** BEGIN Data **

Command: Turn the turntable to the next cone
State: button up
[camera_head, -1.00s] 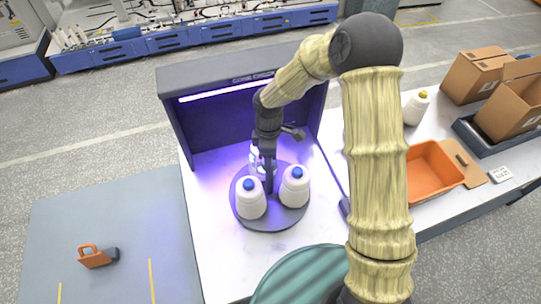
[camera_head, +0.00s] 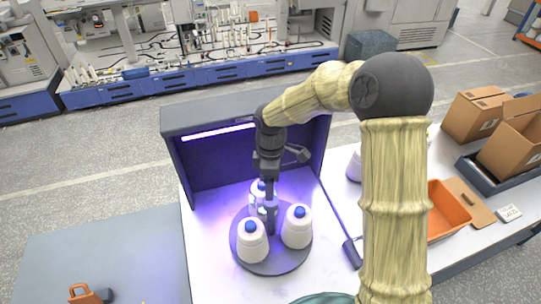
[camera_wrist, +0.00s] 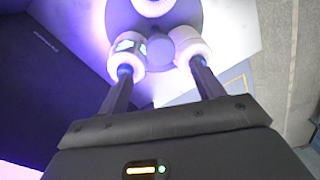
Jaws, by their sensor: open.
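The dark round turntable (camera_head: 275,262) stands on the white table before the lit booth. It bears three white cones with blue tops: front left (camera_head: 252,243), right (camera_head: 297,229) and a back one (camera_head: 256,202) partly hidden by my gripper. My gripper (camera_head: 268,212) points down over the middle of the turntable, among the cones. In the wrist view my gripper (camera_wrist: 160,68) has its two fingers spread, with nothing held between them. The fingertips overlap two cones, left (camera_wrist: 128,48) and right (camera_wrist: 188,45); I cannot tell if they touch.
The dark booth (camera_head: 188,170) with a purple light strip walls the back and left side. A dark rod (camera_head: 335,210) lies right of the turntable. An orange bin (camera_head: 448,212) and cardboard boxes (camera_head: 510,140) stand farther right. My arm hides part of the table.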

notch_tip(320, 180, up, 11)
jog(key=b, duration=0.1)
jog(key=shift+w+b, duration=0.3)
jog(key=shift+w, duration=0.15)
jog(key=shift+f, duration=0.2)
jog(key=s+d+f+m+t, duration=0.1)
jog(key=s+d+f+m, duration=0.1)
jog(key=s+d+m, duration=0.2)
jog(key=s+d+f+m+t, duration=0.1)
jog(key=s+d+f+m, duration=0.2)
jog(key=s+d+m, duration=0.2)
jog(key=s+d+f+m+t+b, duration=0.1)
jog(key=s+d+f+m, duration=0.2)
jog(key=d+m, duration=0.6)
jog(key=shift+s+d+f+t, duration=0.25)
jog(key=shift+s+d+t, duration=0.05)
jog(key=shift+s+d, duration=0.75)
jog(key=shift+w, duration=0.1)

** END Data **

→ **Exercise aim**
Write out the lines of the material from the one containing "State: button up" through the last, exactly and only those. Leave every picture out.

→ **Result of this exercise**
State: button up
[camera_head, -1.00s] 
[camera_head, +0.00s] 
[camera_wrist, +0.00s] 
Jaws, by their sensor: open.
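The dark round turntable (camera_head: 275,262) stands on the white table before the lit booth. It bears three white cones with blue tops: front left (camera_head: 252,243), right (camera_head: 297,229) and a back one (camera_head: 256,202) partly hidden by my gripper. My gripper (camera_head: 268,212) points down over the middle of the turntable, among the cones. In the wrist view my gripper (camera_wrist: 160,68) has its two fingers spread, with nothing held between them. The fingertips overlap two cones, left (camera_wrist: 128,48) and right (camera_wrist: 188,45); I cannot tell if they touch.
The dark booth (camera_head: 188,170) with a purple light strip walls the back and left side. A dark rod (camera_head: 335,210) lies right of the turntable. An orange bin (camera_head: 448,212) and cardboard boxes (camera_head: 510,140) stand farther right. My arm hides part of the table.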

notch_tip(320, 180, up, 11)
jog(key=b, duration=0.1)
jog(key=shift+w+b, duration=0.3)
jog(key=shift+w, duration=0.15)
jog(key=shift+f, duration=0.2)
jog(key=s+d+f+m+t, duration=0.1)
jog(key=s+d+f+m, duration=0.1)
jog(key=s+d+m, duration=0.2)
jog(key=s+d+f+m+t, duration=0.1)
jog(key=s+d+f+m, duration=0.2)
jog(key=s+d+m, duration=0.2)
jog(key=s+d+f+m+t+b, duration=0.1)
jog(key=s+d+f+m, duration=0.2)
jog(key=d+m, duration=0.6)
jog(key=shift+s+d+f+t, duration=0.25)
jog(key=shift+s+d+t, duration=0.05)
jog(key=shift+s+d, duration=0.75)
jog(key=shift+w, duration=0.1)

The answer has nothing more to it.